Some records
-- -- --

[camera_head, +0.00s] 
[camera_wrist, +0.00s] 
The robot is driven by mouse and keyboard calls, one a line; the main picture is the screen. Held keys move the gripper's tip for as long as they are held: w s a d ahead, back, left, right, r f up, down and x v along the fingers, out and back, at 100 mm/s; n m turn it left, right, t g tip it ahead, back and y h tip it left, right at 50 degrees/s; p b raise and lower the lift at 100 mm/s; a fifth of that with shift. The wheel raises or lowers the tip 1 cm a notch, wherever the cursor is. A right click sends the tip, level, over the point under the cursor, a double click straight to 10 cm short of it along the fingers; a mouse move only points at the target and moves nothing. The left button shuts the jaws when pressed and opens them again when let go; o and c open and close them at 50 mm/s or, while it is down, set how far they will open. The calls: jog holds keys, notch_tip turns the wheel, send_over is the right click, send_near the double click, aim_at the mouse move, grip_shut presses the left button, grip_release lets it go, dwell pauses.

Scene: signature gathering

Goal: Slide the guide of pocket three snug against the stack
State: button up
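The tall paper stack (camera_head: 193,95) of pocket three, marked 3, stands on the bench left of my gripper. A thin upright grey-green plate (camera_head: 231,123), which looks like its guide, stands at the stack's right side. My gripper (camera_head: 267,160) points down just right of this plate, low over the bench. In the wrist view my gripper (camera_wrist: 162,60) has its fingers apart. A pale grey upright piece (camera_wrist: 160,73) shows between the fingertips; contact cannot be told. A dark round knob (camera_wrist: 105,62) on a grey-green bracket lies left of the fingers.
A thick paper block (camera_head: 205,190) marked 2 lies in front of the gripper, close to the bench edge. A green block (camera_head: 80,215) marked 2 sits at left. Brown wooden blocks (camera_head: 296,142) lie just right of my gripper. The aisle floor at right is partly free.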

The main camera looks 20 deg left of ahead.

-- -- --

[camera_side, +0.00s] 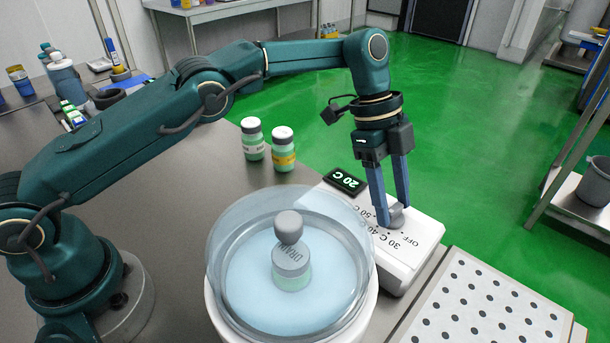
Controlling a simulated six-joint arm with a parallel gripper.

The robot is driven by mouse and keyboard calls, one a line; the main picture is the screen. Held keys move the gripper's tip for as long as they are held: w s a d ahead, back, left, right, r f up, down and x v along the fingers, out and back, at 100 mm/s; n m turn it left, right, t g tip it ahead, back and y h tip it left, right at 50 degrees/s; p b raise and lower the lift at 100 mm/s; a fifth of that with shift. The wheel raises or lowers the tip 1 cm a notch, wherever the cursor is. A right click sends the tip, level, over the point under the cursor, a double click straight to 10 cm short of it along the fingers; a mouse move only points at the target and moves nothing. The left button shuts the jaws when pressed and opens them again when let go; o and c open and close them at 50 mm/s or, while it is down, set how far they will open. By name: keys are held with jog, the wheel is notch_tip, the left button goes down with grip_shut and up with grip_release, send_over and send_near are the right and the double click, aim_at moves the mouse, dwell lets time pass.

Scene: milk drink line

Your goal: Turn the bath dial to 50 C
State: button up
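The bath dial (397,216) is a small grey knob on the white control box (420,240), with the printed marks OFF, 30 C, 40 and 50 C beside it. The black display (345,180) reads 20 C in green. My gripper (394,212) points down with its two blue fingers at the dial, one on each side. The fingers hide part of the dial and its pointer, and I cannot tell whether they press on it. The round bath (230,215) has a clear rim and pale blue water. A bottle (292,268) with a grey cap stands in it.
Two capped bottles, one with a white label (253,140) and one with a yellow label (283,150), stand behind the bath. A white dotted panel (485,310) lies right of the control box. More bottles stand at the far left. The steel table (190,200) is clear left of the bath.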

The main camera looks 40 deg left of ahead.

-- -- --

What the task requires: Looking back at the lines above, state how many contain the word "Scene", and supply nothing besides the number.

Task result: 2